START

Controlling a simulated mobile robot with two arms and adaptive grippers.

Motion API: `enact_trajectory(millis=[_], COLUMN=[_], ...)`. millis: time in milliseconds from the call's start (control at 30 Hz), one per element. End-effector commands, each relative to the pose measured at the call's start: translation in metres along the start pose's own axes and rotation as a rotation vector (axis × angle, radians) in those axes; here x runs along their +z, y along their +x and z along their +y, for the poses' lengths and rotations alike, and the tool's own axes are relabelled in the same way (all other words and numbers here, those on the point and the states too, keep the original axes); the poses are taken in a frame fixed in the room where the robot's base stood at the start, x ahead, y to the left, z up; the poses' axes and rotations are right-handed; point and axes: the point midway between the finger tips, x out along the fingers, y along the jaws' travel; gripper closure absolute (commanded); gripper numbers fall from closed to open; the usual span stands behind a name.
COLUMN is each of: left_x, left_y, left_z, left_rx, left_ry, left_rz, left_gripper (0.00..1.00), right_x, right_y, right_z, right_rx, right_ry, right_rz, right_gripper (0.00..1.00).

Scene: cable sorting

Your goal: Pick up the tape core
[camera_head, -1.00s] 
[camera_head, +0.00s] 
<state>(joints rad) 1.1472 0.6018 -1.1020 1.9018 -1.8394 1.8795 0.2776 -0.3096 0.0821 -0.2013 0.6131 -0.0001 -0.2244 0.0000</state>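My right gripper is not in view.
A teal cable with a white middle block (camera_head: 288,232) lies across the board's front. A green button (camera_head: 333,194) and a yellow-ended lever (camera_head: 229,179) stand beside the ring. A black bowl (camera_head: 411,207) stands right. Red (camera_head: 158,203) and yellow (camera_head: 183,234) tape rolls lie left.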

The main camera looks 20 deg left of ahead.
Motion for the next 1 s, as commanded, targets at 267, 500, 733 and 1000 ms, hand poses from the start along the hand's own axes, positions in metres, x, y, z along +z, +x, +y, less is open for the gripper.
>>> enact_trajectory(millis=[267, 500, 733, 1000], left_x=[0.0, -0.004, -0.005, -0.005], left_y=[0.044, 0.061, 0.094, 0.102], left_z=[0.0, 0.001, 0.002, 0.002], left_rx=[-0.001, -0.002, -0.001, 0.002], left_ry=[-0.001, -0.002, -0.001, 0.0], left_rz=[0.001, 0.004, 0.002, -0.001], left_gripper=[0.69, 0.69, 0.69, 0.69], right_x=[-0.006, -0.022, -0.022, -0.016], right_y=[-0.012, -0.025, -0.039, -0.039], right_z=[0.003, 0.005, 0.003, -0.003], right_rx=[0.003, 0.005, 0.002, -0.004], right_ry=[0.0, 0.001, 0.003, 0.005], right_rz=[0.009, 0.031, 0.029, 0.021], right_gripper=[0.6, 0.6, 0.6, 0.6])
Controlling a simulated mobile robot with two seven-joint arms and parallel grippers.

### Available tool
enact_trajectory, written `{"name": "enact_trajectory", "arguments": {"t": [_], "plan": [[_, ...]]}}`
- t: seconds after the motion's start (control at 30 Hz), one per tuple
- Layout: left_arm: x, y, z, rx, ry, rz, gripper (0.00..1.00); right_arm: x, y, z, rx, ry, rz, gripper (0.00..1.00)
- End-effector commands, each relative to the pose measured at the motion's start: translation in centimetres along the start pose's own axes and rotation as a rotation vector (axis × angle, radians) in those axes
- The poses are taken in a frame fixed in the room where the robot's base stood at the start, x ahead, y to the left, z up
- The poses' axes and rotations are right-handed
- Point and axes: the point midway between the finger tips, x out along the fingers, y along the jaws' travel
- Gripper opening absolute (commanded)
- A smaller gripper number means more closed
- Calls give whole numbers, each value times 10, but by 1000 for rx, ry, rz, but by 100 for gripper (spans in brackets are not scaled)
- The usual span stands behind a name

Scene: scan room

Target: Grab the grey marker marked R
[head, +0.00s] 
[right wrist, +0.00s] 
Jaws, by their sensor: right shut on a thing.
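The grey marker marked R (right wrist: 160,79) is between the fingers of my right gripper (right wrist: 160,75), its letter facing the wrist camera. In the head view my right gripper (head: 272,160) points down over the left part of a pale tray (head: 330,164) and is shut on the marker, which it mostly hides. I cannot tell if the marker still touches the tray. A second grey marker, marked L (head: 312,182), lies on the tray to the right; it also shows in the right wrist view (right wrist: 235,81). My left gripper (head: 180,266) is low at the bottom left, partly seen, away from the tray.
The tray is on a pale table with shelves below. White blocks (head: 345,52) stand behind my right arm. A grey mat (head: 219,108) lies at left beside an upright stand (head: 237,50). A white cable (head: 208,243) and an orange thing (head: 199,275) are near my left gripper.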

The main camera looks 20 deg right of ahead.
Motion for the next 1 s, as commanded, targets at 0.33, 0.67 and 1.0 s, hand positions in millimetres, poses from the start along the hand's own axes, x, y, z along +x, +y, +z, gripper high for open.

END

▸ Goal: Please reproduce each line exactly as written.

▸ Reply to the exercise:
Controlling a simulated mobile robot with two arms and adaptive grippers.

Motion API: `enact_trajectory(millis=[_], COLUMN=[_], ...)`. millis: time in milliseconds from the call's start (control at 30 Hz), one per element. End-effector commands, each relative to the pose measured at the call's start: translation in metres along the start pose's own axes and rotation as a rotation vector (axis × angle, radians) in those axes; here x runs along their +z, y along their +x and z along their +y, for the poses' lengths and rotations alike, and the tool's own axes are relabelled in the same way (all other words and numbers here, those on the point and the states too, keep the original axes); the poses are taken in a frame fixed in the room where the robot's base stood at the start, x ahead, y to the left, z up; the poses' axes and rotations are right-handed; point and axes: the point midway between the finger tips, x out along the fingers, y along the jaws' travel; gripper closure absolute (commanded); gripper numbers fall from closed to open; the usual span stands behind a name.
COLUMN is each of: left_x, left_y, left_z, left_rx, left_ry, left_rz, left_gripper (0.00..1.00), right_x, right_y, right_z, right_rx, right_ry, right_rz, right_gripper (0.00..1.00).

Scene: cable sorting

Your goal: Pick up the tape core
[camera_head, -1.00s] 
[camera_head, +0.00s] 
<state>(joints rad) 1.1472 0.6018 -1.1020 1.9018 -1.8394 1.8795 0.2776 -0.3096 0.0821 -0.2013 0.6131 -0.0001 -0.2244 0.0000</state>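My right gripper is not in view.
A teal cable with a white middle block (camera_head: 288,232) lies across the board's front. A green button (camera_head: 333,194) and a yellow-ended lever (camera_head: 229,179) stand beside the ring. A black bowl (camera_head: 411,207) stands right. Red (camera_head: 158,203) and yellow (camera_head: 183,234) tape rolls lie left.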

The main camera looks 20 deg left of ahead.
Motion for the next 1 s, as commanded, targets at 267, 500, 733 and 1000 ms, hand poses from the start along the hand's own axes, positions in metres, x, y, z along +z, +x, +y, less is open for the gripper.
>>> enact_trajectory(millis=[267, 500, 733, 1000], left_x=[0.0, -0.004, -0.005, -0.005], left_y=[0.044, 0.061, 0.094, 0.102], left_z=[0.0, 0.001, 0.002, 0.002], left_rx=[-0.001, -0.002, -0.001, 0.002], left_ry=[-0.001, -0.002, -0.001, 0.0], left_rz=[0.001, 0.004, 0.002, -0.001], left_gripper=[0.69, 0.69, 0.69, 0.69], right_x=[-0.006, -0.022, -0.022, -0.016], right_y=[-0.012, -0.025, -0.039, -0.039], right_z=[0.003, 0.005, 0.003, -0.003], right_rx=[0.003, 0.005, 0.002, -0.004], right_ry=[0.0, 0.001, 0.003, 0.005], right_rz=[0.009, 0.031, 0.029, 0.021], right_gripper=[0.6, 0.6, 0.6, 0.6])
Controlling a simulated mobile robot with two seven-joint arms and parallel grippers.

### Available tool
enact_trajectory, written `{"name": "enact_trajectory", "arguments": {"t": [_], "plan": [[_, ...]]}}`
- t: seconds after the motion's start (control at 30 Hz), one per tuple
- Layout: left_arm: x, y, z, rx, ry, rz, gripper (0.00..1.00); right_arm: x, y, z, rx, ry, rz, gripper (0.00..1.00)
- End-effector commands, each relative to the pose measured at the motion's start: translation in centimetres along the start pose's own axes and rotation as a rotation vector (axis × angle, radians) in those axes
- The poses are taken in a frame fixed in the room where the robot's base stood at the start, x ahead, y to the left, z up
- The poses' axes and rotations are right-handed
- Point and axes: the point midway between the finger tips, x out along the fingers, y along the jaws' travel
- Gripper opening absolute (commanded)
- A smaller gripper number means more closed
- Calls give whole numbers, each value times 10, but by 1000 for rx, ry, rz, but by 100 for gripper (spans in brackets are not scaled)
- The usual span stands behind a name

Scene: scan room

Target: Grab the grey marker marked R
[head, +0.00s] 
[right wrist, +0.00s] 
Jaws, by their sensor: right shut on a thing.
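The grey marker marked R (right wrist: 160,79) is between the fingers of my right gripper (right wrist: 160,75), its letter facing the wrist camera. In the head view my right gripper (head: 272,160) points down over the left part of a pale tray (head: 330,164) and is shut on the marker, which it mostly hides. I cannot tell if the marker still touches the tray. A second grey marker, marked L (head: 312,182), lies on the tray to the right; it also shows in the right wrist view (right wrist: 235,81). My left gripper (head: 180,266) is low at the bottom left, partly seen, away from the tray.
The tray is on a pale table with shelves below. White blocks (head: 345,52) stand behind my right arm. A grey mat (head: 219,108) lies at left beside an upright stand (head: 237,50). A white cable (head: 208,243) and an orange thing (head: 199,275) are near my left gripper.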

The main camera looks 20 deg right of ahead.
Motion for the next 1 s, as commanded, targets at 0.33, 0.67 and 1.0 s, hand positions in millimetres, poses from the start along the hand's own axes, x, y, z along +x, +y, +z, gripper high for open.

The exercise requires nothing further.